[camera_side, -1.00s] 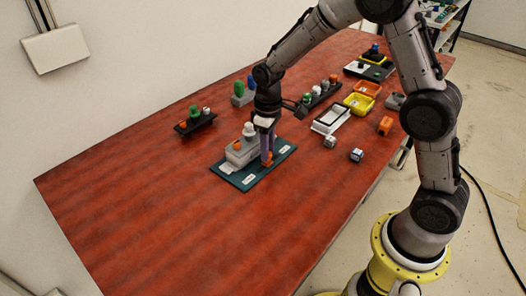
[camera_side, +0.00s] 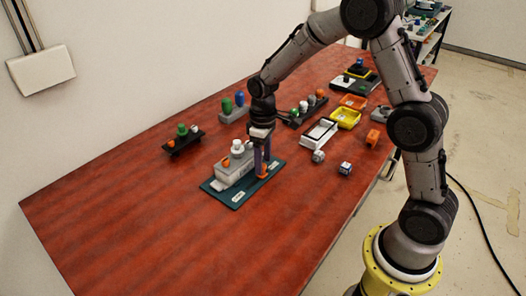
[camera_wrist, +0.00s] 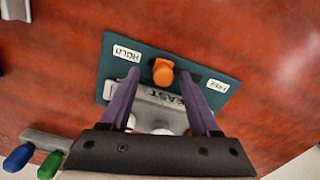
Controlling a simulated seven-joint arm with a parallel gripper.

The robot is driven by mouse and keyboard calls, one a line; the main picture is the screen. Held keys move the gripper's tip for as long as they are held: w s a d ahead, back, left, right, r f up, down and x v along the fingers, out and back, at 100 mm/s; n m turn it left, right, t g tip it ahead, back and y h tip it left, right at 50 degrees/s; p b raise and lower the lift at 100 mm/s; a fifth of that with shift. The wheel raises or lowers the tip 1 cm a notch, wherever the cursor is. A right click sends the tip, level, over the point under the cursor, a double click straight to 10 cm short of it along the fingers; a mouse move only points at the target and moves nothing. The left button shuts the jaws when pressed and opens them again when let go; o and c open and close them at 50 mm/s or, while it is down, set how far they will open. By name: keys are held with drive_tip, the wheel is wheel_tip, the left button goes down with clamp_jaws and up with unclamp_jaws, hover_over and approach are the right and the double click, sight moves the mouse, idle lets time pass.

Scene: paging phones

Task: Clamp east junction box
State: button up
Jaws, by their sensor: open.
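The grey east junction box (camera_side: 232,172) sits on a teal board (camera_side: 238,198), with a white part and a small orange part on top. In the wrist view, the box (camera_wrist: 150,100) shows the letters EAST and is partly hidden by my gripper. An orange knob-like piece (camera_wrist: 163,72) stands on the board (camera_wrist: 145,50) beside the box; its base also shows in the side view (camera_side: 262,177). My gripper (camera_side: 262,172) points down over the board's right part. In the wrist view my gripper (camera_wrist: 163,78) is open, its purple fingers on either side of the orange piece, with gaps.
White labels, one reading HOLD (camera_wrist: 126,53), lie on the board. Behind stand a rack with a green part (camera_side: 182,130), a grey holder (camera_side: 232,115) and a dark rack (camera_side: 307,109). A white tray (camera_side: 319,133) and small cubes (camera_side: 345,168) lie right. The front left table is clear.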

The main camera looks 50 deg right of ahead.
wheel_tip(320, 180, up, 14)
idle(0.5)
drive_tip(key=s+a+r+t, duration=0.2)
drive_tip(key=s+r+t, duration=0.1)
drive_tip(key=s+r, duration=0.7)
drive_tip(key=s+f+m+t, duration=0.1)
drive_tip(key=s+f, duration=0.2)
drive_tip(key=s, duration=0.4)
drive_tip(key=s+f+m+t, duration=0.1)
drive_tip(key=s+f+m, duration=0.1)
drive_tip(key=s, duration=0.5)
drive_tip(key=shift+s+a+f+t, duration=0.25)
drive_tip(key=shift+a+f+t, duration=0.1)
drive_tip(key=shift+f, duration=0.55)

• Aim of the task:
Retype everything in the material word for word, minus pictures.

• Response to this task:
[camera_side, -1.00s] 
[camera_side, +0.00s] 
[camera_wrist, +0.00s] 
Controlling a simulated seven-joint arm with a parallel gripper.

The robot is driven by mouse and keyboard calls, one a line; the main picture is the screen. Held keys move the gripper's tip for as long as they are held: w s a d ahead, back, left, right, r f up, down and x v along the fingers, out and back, at 100 mm/s; n m turn it left, right, t g tip it ahead, back and y h tip it left, right at 50 degrees/s; p b raise and lower the lift at 100 mm/s; a fifth of that with shift. The wheel raises or lowers the tip 1 cm a notch, wherever the cursor is. A right click sends the tip, level, over the point under the cursor, a double click straight to 10 cm short of it along the fingers; a mouse move only points at the target and moves nothing. The left button shuts the jaws when pressed and opens them again when let go; o and c open and close them at 50 mm/s or, while it is down, set how far they will open. By name: keys are held with drive_tip, the wheel is wheel_tip, the left button goes down with clamp_jaws and up with unclamp_jaws, hover_over and approach are the right and the double click, sight moves the mouse, idle lets time pass.

Scene: paging phones

Task: Clamp east junction box
State: button up
Jaws, by their sensor: open.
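The grey east junction box (camera_side: 232,172) sits on a teal board (camera_side: 238,198), with a white part and a small orange part on top. In the wrist view, the box (camera_wrist: 150,100) shows the letters EAST and is partly hidden by my gripper. An orange knob-like piece (camera_wrist: 163,72) stands on the board (camera_wrist: 145,50) beside the box; its base also shows in the side view (camera_side: 262,177). My gripper (camera_side: 262,172) points down over the board's right part. In the wrist view my gripper (camera_wrist: 163,78) is open, its purple fingers on either side of the orange piece, with gaps.
White labels, one reading HOLD (camera_wrist: 126,53), lie on the board. Behind stand a rack with a green part (camera_side: 182,130), a grey holder (camera_side: 232,115) and a dark rack (camera_side: 307,109). A white tray (camera_side: 319,133) and small cubes (camera_side: 345,168) lie right. The front left table is clear.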

The main camera looks 50 deg right of ahead.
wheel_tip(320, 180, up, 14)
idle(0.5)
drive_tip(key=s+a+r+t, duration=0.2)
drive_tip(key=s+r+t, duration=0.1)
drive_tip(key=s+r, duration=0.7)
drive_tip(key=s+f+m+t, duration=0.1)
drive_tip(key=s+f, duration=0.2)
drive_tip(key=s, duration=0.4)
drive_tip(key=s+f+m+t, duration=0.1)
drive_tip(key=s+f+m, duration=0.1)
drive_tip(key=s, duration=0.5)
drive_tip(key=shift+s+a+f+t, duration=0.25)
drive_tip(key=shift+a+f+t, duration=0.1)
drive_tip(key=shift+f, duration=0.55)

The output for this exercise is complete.